▶ EXERCISE INSTRUCTIONS:
How do the records below read from their first line through the line containing "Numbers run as"? Write those lines out exactly.

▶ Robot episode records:
━━━━━━━━━━

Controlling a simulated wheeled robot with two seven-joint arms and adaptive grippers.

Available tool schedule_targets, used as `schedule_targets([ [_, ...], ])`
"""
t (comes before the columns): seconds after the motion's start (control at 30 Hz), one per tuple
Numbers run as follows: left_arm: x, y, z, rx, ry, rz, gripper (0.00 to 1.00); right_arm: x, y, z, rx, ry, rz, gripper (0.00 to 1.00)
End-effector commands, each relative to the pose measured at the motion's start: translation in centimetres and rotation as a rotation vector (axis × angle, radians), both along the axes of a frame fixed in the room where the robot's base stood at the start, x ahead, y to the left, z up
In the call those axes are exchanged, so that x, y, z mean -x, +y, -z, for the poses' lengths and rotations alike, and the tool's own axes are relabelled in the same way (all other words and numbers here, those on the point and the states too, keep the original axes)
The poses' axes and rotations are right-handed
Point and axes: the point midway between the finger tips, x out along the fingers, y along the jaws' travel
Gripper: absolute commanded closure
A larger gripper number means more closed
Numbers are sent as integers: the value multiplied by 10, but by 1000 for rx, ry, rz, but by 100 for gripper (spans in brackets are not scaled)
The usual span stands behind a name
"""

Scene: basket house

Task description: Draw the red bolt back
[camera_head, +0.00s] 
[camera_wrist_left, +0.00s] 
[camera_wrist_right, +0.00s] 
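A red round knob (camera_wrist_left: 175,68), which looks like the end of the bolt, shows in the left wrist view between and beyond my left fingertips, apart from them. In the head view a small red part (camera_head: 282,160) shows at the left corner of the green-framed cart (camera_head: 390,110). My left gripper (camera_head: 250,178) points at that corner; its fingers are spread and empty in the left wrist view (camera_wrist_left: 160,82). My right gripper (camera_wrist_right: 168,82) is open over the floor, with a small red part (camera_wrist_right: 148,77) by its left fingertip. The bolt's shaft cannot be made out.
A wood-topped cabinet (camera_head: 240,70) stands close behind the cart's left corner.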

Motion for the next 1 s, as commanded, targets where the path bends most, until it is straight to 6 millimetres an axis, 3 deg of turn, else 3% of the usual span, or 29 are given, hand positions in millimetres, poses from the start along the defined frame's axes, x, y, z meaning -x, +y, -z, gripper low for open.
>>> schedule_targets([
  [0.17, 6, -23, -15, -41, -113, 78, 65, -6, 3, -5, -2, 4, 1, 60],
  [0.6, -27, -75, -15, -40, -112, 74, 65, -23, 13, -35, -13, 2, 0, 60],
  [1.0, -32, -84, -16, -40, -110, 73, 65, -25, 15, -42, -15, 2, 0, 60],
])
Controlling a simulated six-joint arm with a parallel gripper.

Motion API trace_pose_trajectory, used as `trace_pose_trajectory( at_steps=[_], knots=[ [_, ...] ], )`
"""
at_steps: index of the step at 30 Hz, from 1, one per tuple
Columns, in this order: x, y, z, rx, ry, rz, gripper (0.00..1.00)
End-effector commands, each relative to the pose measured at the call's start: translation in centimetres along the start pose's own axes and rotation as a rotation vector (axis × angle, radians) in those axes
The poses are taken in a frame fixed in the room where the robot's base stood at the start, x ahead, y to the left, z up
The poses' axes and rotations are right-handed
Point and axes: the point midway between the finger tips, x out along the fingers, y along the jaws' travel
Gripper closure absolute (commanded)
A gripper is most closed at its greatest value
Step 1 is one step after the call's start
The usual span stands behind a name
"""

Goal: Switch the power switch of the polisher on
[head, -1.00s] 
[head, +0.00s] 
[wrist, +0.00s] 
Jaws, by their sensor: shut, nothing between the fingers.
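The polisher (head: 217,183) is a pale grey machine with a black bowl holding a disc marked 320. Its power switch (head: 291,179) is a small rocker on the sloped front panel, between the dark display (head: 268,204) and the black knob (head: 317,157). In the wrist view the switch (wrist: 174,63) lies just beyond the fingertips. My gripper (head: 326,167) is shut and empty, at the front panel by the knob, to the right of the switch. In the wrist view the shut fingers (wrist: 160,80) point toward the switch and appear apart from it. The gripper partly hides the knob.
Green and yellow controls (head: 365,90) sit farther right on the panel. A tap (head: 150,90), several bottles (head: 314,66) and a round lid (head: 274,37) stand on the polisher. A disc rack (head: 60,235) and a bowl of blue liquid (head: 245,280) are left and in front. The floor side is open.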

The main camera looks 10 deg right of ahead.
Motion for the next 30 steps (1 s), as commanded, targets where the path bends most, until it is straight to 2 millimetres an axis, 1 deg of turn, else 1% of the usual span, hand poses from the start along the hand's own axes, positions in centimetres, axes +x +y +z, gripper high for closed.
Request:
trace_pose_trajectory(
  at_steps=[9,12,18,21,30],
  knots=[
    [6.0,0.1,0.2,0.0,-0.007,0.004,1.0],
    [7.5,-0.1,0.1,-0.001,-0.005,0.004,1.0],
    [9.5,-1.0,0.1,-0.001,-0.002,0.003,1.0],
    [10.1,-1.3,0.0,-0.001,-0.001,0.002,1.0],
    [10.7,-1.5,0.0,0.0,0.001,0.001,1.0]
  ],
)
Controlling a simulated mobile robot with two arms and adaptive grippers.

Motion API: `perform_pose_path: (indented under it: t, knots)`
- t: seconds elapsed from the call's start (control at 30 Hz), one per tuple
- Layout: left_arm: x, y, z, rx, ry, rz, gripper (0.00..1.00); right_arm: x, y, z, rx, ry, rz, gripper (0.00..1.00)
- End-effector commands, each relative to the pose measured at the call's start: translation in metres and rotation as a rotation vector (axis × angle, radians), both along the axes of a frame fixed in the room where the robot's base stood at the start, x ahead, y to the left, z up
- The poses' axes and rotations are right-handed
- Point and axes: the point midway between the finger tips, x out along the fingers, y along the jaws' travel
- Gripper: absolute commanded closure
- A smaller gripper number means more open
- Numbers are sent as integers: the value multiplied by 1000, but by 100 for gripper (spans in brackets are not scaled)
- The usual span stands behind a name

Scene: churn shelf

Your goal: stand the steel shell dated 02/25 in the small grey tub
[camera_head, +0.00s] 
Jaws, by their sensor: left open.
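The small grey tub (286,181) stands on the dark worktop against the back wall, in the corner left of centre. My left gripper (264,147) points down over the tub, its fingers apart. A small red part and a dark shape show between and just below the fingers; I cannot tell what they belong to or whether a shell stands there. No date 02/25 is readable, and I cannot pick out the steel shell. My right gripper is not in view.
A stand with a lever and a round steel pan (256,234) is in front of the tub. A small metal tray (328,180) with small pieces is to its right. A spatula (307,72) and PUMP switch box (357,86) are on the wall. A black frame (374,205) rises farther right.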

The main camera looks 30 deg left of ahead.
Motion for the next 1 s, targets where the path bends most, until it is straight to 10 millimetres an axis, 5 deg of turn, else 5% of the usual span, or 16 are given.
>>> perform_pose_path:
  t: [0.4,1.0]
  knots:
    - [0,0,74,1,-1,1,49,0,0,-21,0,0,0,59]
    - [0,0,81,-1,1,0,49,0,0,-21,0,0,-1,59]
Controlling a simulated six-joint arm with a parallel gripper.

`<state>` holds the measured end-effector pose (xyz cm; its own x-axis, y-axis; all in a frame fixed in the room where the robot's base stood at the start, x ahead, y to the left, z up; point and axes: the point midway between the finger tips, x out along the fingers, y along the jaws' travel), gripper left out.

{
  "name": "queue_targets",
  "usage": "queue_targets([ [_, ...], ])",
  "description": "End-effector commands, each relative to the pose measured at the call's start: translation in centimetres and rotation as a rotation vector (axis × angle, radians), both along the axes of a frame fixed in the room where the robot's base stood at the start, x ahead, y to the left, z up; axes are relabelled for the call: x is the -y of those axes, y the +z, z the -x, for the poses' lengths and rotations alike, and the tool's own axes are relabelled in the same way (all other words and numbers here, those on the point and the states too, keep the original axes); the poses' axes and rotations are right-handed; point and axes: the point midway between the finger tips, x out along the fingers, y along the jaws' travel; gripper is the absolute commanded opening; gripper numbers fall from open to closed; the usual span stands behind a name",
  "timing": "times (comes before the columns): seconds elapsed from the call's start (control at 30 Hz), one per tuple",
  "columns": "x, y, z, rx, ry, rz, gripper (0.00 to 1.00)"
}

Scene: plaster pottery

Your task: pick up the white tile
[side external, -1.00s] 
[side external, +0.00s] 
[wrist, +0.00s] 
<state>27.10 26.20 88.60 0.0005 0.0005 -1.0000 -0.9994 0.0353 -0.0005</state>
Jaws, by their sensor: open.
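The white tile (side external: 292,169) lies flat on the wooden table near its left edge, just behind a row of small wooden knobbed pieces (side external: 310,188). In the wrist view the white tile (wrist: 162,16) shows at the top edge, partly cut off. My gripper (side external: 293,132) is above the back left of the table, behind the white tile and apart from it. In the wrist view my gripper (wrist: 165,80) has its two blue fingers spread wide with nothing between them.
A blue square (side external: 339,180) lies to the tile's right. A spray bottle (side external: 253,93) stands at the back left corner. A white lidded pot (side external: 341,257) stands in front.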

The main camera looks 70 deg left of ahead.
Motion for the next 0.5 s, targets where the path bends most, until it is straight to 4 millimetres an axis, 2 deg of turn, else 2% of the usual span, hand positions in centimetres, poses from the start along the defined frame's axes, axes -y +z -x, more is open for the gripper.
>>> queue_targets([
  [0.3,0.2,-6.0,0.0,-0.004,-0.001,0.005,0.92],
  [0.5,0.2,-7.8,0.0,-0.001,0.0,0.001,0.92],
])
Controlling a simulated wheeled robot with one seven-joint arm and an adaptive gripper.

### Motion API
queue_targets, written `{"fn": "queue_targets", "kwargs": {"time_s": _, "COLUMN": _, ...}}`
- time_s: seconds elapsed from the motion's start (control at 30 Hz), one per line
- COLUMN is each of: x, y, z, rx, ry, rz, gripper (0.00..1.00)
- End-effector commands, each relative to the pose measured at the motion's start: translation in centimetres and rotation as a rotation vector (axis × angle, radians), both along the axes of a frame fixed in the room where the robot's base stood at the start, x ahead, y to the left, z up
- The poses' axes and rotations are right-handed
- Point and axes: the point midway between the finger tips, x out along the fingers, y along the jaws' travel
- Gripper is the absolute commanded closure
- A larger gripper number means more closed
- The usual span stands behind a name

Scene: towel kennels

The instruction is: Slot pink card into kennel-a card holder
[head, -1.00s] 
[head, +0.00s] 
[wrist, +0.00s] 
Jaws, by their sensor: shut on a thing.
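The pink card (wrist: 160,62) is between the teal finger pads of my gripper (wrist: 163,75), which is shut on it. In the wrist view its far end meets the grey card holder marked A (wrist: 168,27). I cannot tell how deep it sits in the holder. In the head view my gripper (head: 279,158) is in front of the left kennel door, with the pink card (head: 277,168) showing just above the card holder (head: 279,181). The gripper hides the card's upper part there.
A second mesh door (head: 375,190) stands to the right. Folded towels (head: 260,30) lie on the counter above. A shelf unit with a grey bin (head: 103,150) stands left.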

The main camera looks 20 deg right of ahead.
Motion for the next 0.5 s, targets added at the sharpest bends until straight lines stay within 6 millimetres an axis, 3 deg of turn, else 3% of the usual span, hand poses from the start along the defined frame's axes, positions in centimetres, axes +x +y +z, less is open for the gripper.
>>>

━━━━━━━━━━

▶ TASK RESULT:
Controlling a simulated wheeled robot with two seven-joint arms and adaptive grippers.

Available tool schedule_targets, used as `schedule_targets([ [_, ...], ])`
"""
t (comes before the columns): seconds after the motion's start (control at 30 Hz), one per tuple
Numbers run as follows: left_arm: x, y, z, rx, ry, rz, gripper (0.00 to 1.00); right_arm: x, y, z, rx, ry, rz, gripper (0.00 to 1.00)

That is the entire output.